たとえば、「在日特権」というデマがある。日本にいる在日コリアンは、様々な優遇措置を国や地方から受けているというもので、10年ほど前「在日特権を許さない市民の会(在特会)」という排外主義団体が繰り返し主張してヘイトデモを繰り返したことで話題になった。「在日特権」の存在は様々な専門家により否定されており、たとえば比較的早期に在特会を取材したジャーナリスト、安田浩一氏の著書『ネットと愛国』でも、「在日特権」と呼ばれる数々のことはデマあるいは「特権」と呼べる代物ではないと示されている。。安田氏は2016年にヘイトスピーチ解消法が成立した際にも、テレビ番組で「在日特権」は存在しないという言質を自民党議員からとっている。
「在日特権」デマは在特会の衰退もあり、近年ではほとんど聞かれなくなった。しかし共同通信が過去に杉田議員が「在日特権」について言及していたことを記事にし、その記事について杉田議員が「言論の自由」と開き直ったことで、再びこのデマがネットで復活しようとしている。

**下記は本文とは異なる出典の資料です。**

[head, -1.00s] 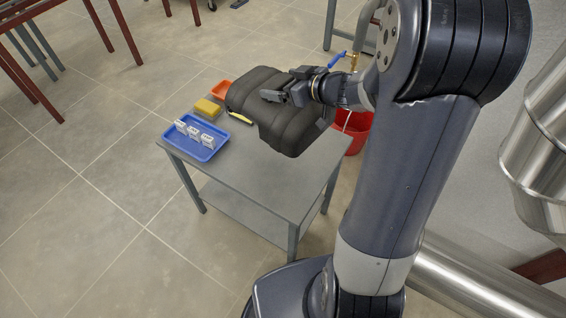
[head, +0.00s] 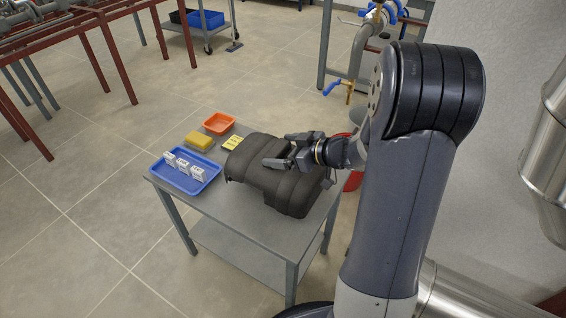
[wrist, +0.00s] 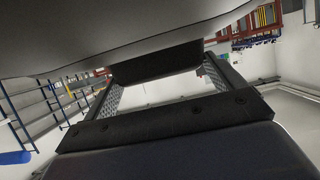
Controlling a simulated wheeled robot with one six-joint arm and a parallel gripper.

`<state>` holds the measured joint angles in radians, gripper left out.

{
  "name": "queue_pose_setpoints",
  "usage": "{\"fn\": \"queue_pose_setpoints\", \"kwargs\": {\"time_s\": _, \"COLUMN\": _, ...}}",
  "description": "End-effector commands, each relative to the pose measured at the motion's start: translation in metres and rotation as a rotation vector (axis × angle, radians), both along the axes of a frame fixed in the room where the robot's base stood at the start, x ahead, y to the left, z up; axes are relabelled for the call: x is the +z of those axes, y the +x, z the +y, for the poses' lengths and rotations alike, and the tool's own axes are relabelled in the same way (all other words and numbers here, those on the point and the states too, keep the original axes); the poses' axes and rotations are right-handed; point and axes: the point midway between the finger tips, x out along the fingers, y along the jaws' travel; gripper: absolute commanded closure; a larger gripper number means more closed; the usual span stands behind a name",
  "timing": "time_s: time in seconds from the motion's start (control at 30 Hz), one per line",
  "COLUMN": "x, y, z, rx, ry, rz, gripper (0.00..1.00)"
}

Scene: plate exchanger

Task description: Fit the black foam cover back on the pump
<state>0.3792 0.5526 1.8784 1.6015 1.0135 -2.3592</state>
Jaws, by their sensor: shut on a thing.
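The black foam cover (head: 257,165) is a dark, ribbed, bent shell over the right part of the grey table in the head view. My gripper (head: 288,159) is shut on its upper right side. I cannot tell whether the cover rests on the table or hangs just above it. In the wrist view, a broad dark grey surface (wrist: 120,25), probably the cover, fills the top, and black gripper parts (wrist: 165,120) cross the middle. I cannot make out the pump in either view.
The grey table (head: 225,215) also holds a blue tray (head: 177,183) with white pieces, a yellow sponge-like block (head: 199,141), an orange tray (head: 218,123) and a small yellow item (head: 233,143). A red bucket (head: 353,180) stands behind my arm. Pipes with blue-handled valves (head: 378,12) rise behind.

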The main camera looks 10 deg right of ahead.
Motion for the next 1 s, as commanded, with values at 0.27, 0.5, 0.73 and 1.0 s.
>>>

このヘイトスピーチの再生産を止めるには、暴走している本人はともかく、所属政党である自民党が何らかの処分を下すことが必要だろう。本人の意志に反して衆議院議員を辞職させることはできないとしても、離党させることなどは出来る。しかし自民党はまだ、杉田議員に対する対応を何も示していない。
問題の根源は歴史修正主義
なぜ自民党は「人権侵犯」認定をされた杉田議員に対して何も対応しようとしないのか。そもそもこうした差別発言を繰り返してきた杉田議員が、なぜ今なお自民党の議員を続けていられるのか。いや、このような疑問を持つこと自体が間違っているのかもしれない。なぜなら、上述のような差別発言を繰り替えしてきた人格こそが、自民党が杉田議員をスカウトした理由と思われるからだ。
「人権侵犯」認定をされた先述の在日コリアン及びアイヌに対するヘイトスピーチは、2016年にスイスで開かれた国連女性差別撤廃委員会に、当時議員落選中の杉田氏が参加したときに行われたものだ。杉田氏がこの委員会に行ったのは、日本軍「慰安婦」問題について、「慰安婦」の性奴隷性の事実を否定するためだった。